A block of data:

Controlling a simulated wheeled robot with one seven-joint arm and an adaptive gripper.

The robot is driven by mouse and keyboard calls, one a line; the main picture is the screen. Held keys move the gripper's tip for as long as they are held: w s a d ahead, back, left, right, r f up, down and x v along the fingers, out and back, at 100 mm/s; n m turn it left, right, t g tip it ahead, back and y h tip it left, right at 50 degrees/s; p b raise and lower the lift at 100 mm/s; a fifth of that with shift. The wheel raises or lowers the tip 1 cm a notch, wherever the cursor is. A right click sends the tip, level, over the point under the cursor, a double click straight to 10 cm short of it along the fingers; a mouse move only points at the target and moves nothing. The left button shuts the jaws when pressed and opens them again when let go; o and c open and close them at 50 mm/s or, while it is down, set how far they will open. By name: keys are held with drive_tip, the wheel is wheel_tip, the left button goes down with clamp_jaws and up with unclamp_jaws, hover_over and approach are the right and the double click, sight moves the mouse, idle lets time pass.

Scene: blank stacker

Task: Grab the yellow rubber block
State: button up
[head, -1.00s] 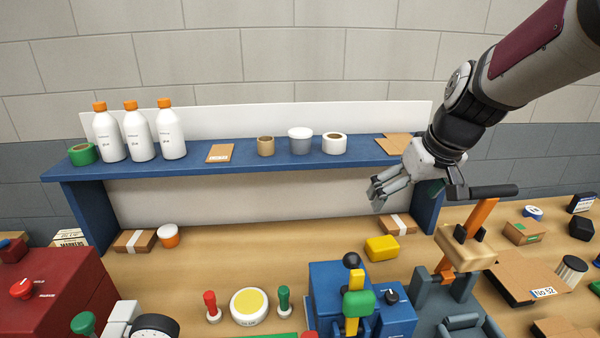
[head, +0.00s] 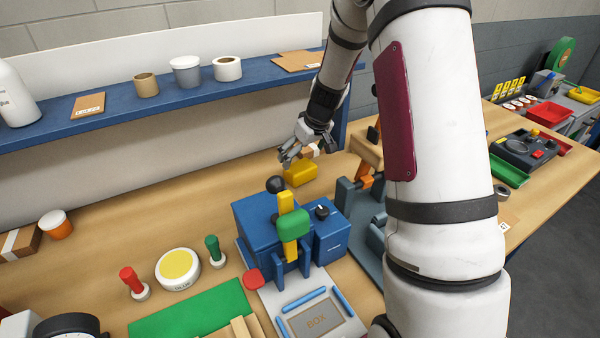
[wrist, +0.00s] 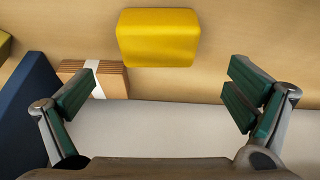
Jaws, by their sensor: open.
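The yellow rubber block (head: 300,172) lies on the wooden bench, just behind the blue machine. It also shows in the wrist view (wrist: 158,38) at the top centre, ahead of the fingertips and between their lines. My gripper (head: 292,155) is close to the block, on its far side in the head view. In the wrist view my gripper (wrist: 160,95) is open, with its green-padded fingers wide apart and nothing between them. I cannot tell its exact height above the bench.
The blue machine (head: 262,225) with a yellow and green lever stands in front of the block. A cardboard box with a white band (wrist: 112,80) lies near the left finger. A blue shelf (head: 120,105) runs along the back. A grey press-like stand (head: 365,235) stands to the right.

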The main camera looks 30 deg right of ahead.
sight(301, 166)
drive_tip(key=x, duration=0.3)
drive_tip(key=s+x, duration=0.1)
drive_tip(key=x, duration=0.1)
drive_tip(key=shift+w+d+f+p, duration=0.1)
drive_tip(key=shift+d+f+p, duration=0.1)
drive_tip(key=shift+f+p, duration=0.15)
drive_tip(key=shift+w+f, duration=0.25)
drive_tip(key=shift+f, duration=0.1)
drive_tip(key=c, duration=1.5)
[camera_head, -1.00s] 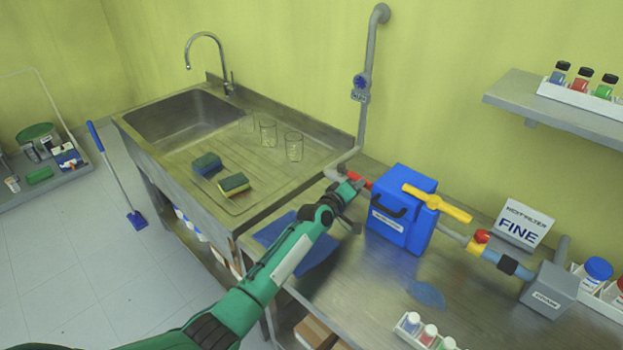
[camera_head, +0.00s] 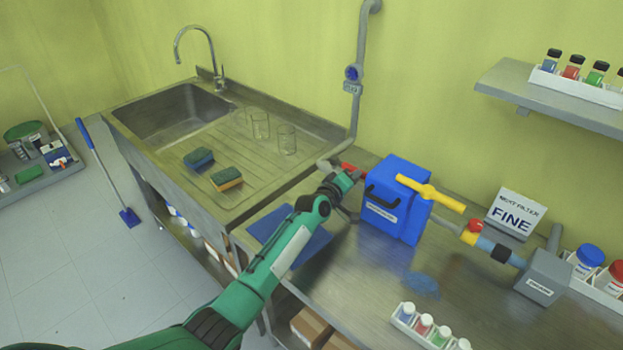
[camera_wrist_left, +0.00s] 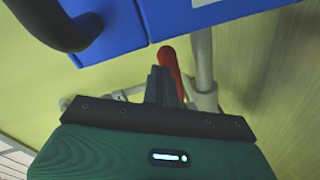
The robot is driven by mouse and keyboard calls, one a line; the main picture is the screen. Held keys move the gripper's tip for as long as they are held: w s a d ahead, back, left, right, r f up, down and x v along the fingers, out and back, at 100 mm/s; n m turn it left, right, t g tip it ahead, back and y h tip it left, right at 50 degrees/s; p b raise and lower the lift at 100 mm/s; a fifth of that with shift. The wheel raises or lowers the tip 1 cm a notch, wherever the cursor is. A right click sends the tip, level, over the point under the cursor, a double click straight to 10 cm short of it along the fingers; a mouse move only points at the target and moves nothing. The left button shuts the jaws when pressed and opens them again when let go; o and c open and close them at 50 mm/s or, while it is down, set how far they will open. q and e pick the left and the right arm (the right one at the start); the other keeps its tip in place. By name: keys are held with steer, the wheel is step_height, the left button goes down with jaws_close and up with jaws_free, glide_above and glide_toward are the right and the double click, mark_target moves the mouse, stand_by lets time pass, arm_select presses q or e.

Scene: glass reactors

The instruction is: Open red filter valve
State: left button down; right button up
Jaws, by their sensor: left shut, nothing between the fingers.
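The red valve handle (camera_head: 352,170) sits on the pipe just left of the blue filter box (camera_head: 393,208). My left gripper (camera_head: 351,184) is at this handle, on its near side, and partly hides it. In the left wrist view the red handle (camera_wrist_left: 171,62) stands tilted right behind my shut fingers (camera_wrist_left: 163,84). The fingers overlap its lower part; I cannot tell whether they touch it. Nothing is held between them. The blue box also shows at the top of the wrist view (camera_wrist_left: 200,20). My right gripper is not in view.
A yellow handle (camera_head: 430,193) sticks out from the blue box. Right of it are a red knob (camera_head: 474,226), a FINE sign (camera_head: 515,214) and a grey box (camera_head: 543,278). A sink with sponges and glasses lies left. A vial rack (camera_head: 430,330) stands in front.

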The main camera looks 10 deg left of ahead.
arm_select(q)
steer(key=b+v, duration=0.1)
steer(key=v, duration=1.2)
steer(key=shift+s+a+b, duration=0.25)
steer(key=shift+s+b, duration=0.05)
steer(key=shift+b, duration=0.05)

Task prompt
Pick each line holding the word "Scene" out of the data and copy it.

Exercise response
Scene: blank stacker
Scene: glass reactors

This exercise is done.